Your copy should hold exactly the lines from the one containing "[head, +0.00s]" to the one containing "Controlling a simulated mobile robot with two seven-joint", inclusive, with no pictures.

#### DATA EXTRACT
<<<<
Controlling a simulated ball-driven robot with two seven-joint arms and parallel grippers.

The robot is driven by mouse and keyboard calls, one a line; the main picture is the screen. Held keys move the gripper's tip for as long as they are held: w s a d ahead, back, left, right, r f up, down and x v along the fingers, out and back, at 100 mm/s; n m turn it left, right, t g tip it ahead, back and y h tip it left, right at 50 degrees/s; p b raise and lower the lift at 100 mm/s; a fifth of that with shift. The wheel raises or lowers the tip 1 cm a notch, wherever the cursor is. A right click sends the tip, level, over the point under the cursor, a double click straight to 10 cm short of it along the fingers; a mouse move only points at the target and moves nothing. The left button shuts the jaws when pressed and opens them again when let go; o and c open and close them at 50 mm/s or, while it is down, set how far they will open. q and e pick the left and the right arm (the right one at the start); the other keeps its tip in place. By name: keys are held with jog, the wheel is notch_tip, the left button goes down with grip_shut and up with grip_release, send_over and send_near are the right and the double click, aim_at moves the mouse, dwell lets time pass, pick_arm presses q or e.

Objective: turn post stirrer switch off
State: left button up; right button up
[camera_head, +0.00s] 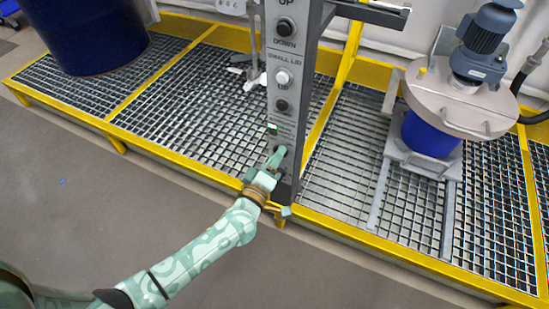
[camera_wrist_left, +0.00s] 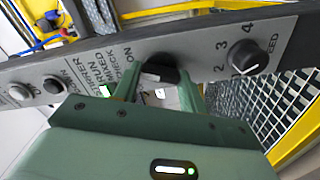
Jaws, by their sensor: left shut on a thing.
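The grey control post (camera_head: 288,100) stands upright in the middle of the head view, its labelled panel facing me. My left gripper (camera_head: 277,156) is at the lower part of this panel. In the left wrist view, my left gripper (camera_wrist_left: 158,88) is shut on a black switch knob (camera_wrist_left: 157,73), with one finger on each side of it. The fingers partly hide the knob and its labels, so I cannot tell its setting. A small lit green lamp (camera_head: 272,127) shows just above the gripper in the head view. My right gripper is not in view.
A black speed knob (camera_wrist_left: 246,57) with numbers sits beside the gripped knob. Several buttons are higher on the panel. A blue drum (camera_head: 88,35) stands left, and a motor-topped stirrer (camera_head: 484,45) on a blue vessel (camera_head: 430,137) stands right. Yellow-framed grating (camera_head: 340,185) surrounds the post.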

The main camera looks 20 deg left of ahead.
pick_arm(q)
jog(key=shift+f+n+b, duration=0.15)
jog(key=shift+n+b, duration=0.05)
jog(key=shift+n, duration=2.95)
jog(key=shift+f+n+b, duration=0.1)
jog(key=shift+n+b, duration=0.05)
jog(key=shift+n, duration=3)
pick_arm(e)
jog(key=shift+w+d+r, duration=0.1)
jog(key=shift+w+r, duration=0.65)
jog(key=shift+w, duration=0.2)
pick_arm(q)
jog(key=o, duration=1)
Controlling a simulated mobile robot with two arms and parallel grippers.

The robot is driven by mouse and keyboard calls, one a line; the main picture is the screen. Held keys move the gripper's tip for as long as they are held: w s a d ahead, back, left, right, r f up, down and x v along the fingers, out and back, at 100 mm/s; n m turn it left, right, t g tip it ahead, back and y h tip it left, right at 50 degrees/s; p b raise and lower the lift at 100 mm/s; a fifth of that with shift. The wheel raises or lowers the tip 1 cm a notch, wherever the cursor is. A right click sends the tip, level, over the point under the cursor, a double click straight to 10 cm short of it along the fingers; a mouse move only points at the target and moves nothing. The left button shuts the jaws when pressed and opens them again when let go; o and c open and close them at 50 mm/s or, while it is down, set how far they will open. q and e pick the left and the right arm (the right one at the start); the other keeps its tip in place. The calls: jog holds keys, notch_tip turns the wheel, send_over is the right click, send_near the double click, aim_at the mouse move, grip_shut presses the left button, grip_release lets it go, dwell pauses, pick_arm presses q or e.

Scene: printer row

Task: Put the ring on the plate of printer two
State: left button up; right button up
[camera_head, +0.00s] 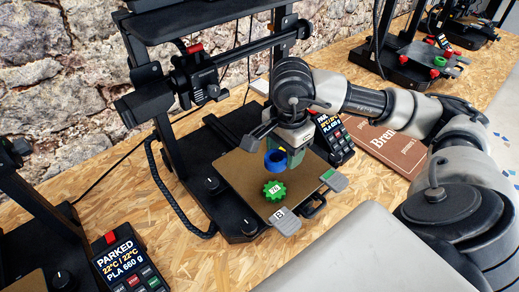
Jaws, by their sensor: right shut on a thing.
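A blue ring (273,162) is held by my right gripper (282,155), whose jaws are shut on it. The ring is close over the brown plate (239,182) of the middle printer (200,165); whether it touches the plate I cannot tell. A green gear-shaped piece (275,190) with a number on it lies on the plate, just in front of the ring. The gripper and wrist hide part of the plate's back right. Which number this printer bears I cannot read. My left gripper is not in view.
Grey tabs (285,221) stick out at the plate's edges. The printer's dark frame and gantry (190,75) rise behind and left. A display (333,138) stands right of the plate, near a brown box (392,148). Other printers (412,62) stand at the back right and lower left.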

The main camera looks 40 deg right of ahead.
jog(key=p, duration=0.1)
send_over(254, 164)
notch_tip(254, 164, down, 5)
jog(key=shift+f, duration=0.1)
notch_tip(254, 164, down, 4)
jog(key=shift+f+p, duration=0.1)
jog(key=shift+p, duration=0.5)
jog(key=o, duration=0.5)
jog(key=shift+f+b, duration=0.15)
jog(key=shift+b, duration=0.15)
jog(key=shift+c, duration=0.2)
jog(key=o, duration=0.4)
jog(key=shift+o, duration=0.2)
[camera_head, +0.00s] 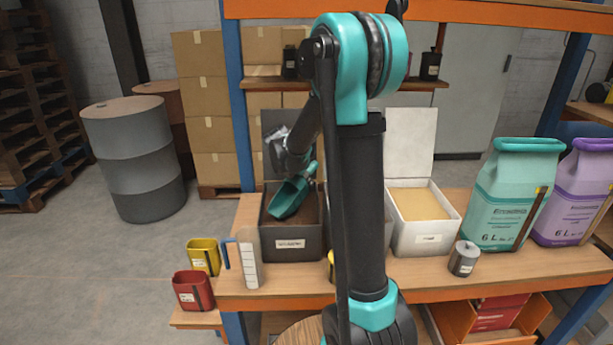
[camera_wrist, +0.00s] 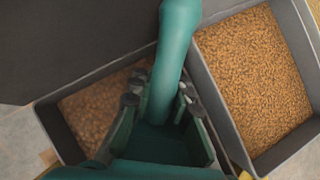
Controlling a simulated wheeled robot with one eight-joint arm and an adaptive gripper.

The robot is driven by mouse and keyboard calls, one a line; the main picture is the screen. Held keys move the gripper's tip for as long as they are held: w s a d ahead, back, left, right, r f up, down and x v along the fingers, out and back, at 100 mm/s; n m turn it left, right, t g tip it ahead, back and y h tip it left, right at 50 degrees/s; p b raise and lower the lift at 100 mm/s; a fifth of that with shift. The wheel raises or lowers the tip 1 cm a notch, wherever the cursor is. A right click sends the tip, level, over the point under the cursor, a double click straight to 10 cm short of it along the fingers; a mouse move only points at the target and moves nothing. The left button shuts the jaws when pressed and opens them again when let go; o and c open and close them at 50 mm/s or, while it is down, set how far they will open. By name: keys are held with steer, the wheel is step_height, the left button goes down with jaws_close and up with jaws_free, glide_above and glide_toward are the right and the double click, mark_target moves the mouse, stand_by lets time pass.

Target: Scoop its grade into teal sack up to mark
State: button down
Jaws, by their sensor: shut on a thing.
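My gripper (camera_head: 308,172) is shut on a teal scoop (camera_head: 288,197). The scoop is over the dark bin (camera_head: 293,243) on the bench, its mouth tilted down to the left. I cannot tell whether it touches the contents. The wrist view shows the scoop's handle and body (camera_wrist: 165,140); no grain is visible in the body. Brown grain (camera_wrist: 95,112) lies in the bin at left there, and orange-tan grain (camera_wrist: 255,75) fills the bin at right. The teal sack (camera_head: 512,190) stands upright at the right, marked 6 L, with a dark strip on its front. Its inside is hidden.
A white bin (camera_head: 440,244) of pale yellow material stands right of my arm, which hides the bench middle. A purple sack (camera_head: 578,195), small grey canister (camera_head: 464,258), clear jug (camera_head: 249,258), yellow cup (camera_head: 203,256) and red cup (camera_head: 193,291) stand around the bench.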

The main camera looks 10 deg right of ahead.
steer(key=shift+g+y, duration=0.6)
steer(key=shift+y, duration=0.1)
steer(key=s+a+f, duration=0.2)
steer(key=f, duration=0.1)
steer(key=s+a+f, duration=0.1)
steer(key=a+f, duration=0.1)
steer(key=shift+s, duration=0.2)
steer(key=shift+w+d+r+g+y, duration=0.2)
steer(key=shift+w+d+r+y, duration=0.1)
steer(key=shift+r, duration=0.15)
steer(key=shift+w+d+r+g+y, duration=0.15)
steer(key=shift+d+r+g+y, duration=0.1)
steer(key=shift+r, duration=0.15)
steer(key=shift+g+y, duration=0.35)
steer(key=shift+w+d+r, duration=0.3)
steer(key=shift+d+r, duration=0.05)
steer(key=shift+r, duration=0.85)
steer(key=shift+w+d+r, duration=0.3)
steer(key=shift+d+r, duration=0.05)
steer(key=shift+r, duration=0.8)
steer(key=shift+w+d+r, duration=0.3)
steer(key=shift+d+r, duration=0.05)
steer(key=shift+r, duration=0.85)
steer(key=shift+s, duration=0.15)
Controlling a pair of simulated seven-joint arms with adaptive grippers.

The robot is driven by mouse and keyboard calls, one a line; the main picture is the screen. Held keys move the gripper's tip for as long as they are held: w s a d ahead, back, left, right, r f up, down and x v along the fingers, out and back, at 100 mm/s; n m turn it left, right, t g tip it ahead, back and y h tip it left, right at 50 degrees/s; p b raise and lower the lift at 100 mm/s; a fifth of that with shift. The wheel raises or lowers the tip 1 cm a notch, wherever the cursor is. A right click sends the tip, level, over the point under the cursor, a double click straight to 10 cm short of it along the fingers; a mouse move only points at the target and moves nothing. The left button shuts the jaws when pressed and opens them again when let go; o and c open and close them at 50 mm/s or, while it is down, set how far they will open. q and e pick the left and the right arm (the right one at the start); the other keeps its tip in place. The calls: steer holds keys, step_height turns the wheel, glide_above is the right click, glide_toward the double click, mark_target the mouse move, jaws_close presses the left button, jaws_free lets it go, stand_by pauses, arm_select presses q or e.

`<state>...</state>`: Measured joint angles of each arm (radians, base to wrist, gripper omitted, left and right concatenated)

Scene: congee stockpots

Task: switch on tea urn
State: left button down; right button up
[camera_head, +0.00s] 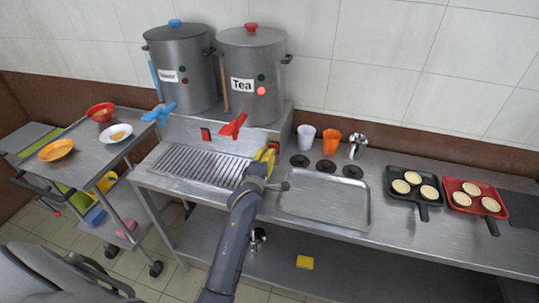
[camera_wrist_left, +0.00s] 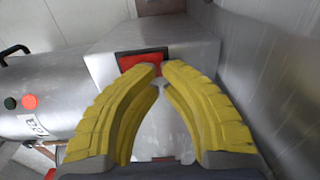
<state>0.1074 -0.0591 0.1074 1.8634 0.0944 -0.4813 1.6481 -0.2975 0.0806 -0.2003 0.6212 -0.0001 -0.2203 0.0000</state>
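The tea urn (camera_head: 252,60) is a steel pot with a red lid knob, a "Tea" label, a dark green light and a brightly lit red light. Its red tap (camera_head: 233,126) is below. In the left wrist view the urn (camera_wrist_left: 75,90) lies at the left, and a red rocker switch (camera_wrist_left: 143,57) sits on the steel stand (camera_wrist_left: 185,45). My left gripper (camera_head: 269,157) has yellow fingers and is at the stand's right part. Its fingertips (camera_wrist_left: 160,70) nearly meet, with nothing between them, just in front of the switch; contact is unclear. My right gripper is out of view.
A drip grate (camera_head: 200,166), an empty tray (camera_head: 325,200), cups (camera_head: 306,137) and two pans (camera_head: 414,187) are on the counter. A cart (camera_head: 84,138) holds bowls.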

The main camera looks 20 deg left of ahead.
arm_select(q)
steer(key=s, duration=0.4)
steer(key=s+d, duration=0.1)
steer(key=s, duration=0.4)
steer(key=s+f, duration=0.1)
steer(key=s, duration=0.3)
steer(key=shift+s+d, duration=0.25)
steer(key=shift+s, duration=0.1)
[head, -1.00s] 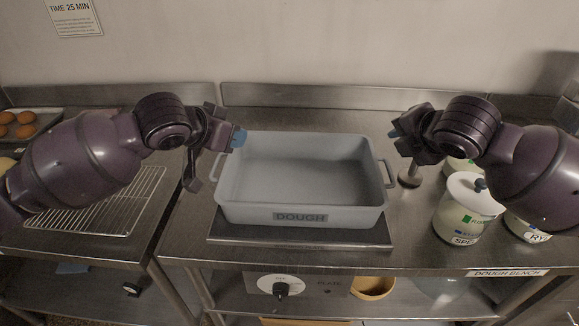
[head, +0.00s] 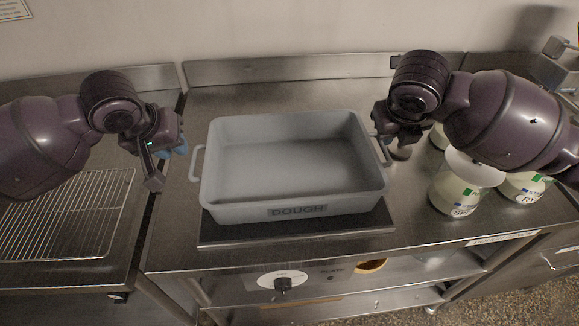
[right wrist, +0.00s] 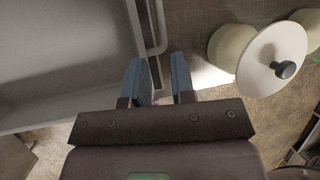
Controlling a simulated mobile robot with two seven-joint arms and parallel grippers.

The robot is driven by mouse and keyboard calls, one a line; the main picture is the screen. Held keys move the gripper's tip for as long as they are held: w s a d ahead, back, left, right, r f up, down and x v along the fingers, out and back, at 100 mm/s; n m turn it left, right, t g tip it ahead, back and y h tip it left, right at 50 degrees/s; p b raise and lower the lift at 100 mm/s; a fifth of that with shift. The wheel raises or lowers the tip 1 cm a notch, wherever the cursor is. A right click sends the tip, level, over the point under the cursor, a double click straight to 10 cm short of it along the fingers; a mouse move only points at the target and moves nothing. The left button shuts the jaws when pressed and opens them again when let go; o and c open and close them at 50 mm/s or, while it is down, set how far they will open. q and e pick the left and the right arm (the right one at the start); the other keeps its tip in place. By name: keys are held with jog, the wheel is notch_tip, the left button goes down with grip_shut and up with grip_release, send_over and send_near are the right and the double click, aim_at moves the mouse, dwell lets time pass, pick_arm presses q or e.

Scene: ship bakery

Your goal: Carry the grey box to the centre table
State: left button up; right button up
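The grey box (head: 297,212), an open tray labelled DOUGH with a handle at each end, sits on a dark plate (head: 300,232) on the metal bench. My left gripper (head: 174,151) is left of the left handle (head: 196,164), empty and apart from it. Its blue fingertips look spread. My right gripper (head: 378,136) is at the right end of the box, close to the right handle (head: 384,152), with its tips largely hidden in the head view. In the right wrist view its blue fingers (right wrist: 160,80) are open, with the handle (right wrist: 157,45) just ahead of them and nothing clearly gripped.
White lidded canisters (head: 455,190) stand right of the box, near my right arm. A wire rack (head: 75,215) lies on the left counter. The centre table is not identifiable.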

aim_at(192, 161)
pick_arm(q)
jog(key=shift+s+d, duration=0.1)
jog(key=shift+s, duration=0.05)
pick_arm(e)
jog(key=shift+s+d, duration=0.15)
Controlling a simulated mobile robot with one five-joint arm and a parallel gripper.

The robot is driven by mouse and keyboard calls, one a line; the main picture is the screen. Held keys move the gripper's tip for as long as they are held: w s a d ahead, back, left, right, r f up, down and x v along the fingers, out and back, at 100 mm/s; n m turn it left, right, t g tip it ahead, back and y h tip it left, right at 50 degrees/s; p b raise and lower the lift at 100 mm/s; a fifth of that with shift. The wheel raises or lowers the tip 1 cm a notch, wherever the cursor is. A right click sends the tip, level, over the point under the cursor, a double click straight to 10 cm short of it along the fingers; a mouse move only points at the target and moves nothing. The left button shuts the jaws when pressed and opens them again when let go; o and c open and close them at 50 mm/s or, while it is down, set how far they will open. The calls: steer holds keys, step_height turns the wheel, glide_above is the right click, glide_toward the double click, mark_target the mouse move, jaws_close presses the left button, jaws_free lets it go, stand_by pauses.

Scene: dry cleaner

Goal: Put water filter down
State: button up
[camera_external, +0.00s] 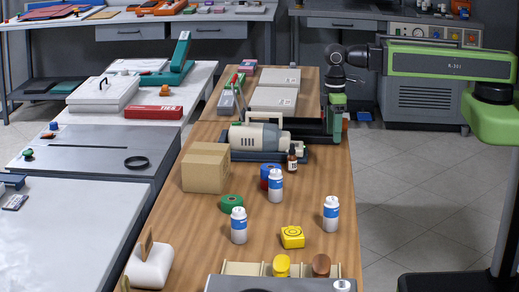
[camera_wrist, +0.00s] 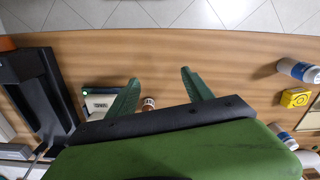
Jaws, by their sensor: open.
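Several white cylinders with blue bands stand on the wooden table, apart from each other: one in the middle (camera_external: 276,187), one at right (camera_external: 331,214) and one at left (camera_external: 238,226). They look like water filters, but I cannot tell which one the task names. One also lies along the right side of the wrist view (camera_wrist: 298,70). My gripper (camera_external: 337,122) is low over the table's far right part, with its fingers pointing down. In the wrist view my gripper (camera_wrist: 160,85) has its two green fingers spread, with nothing held between them. A small brown bottle (camera_wrist: 149,103) shows beyond the palm, between the fingers.
A cardboard box (camera_external: 206,167), a grey-and-cream machine (camera_external: 257,138), a green tape roll (camera_external: 232,203) and a yellow block (camera_external: 292,237) stand on the table. Flat grey boxes (camera_external: 273,98) lie at the back. Bare wood shows along the right edge.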

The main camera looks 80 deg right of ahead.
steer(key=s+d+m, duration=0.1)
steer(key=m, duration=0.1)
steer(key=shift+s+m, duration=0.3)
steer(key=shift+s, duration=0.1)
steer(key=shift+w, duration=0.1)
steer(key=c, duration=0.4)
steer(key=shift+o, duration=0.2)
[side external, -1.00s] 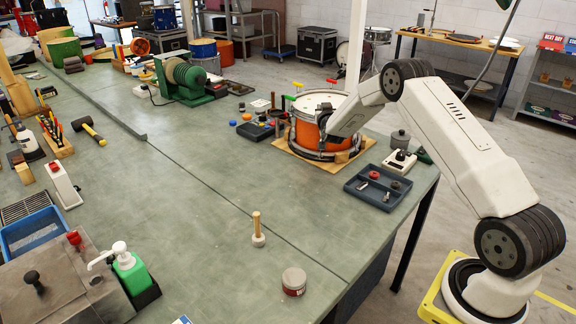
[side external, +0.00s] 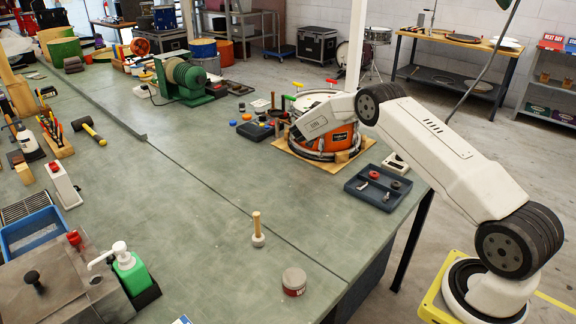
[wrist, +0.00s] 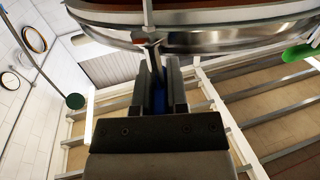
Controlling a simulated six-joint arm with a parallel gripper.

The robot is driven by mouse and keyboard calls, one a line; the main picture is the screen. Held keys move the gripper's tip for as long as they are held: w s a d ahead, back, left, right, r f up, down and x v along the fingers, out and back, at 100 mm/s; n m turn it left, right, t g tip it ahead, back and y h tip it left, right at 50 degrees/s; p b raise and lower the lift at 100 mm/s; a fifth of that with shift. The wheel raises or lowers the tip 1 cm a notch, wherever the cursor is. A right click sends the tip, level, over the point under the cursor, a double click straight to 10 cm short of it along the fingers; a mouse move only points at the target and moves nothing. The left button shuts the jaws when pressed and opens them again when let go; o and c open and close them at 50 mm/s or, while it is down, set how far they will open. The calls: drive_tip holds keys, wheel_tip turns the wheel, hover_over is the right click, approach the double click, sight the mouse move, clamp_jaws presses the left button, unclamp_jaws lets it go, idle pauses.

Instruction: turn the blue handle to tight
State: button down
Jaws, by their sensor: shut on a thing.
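The orange drum (side external: 341,138) stands upright on a wooden board on the bench, with metal hoops and a pale head. In the wrist view its shiny hoop (wrist: 200,38) crosses the top. My gripper (wrist: 161,76) is just beneath that hoop, its dark jaws shut on the blue handle (wrist: 158,99). Only a narrow strip of blue shows between the jaws, with a metal rod rising from it. In the side view my wrist covers the drum's near left side, and the blue handle is hidden there. How tight it is cannot be seen.
A dark divided tray (side external: 377,188) with small parts lies to the right. Coloured caps (side external: 243,117) lie left of the drum. The bench front is mostly clear.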

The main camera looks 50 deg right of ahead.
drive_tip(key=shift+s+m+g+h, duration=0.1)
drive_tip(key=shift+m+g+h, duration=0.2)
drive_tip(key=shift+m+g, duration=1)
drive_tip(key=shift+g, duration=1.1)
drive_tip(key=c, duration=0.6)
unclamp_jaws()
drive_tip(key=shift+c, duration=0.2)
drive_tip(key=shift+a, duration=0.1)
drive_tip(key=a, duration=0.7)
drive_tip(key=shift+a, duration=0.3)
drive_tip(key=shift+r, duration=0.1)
>>>>
#### WRITTEN ANSWER
[head, +0.00s] 
[right wrist, +0.00s] 
Controlling a simulated mobile robot with two seven-joint arms and parallel grippers.

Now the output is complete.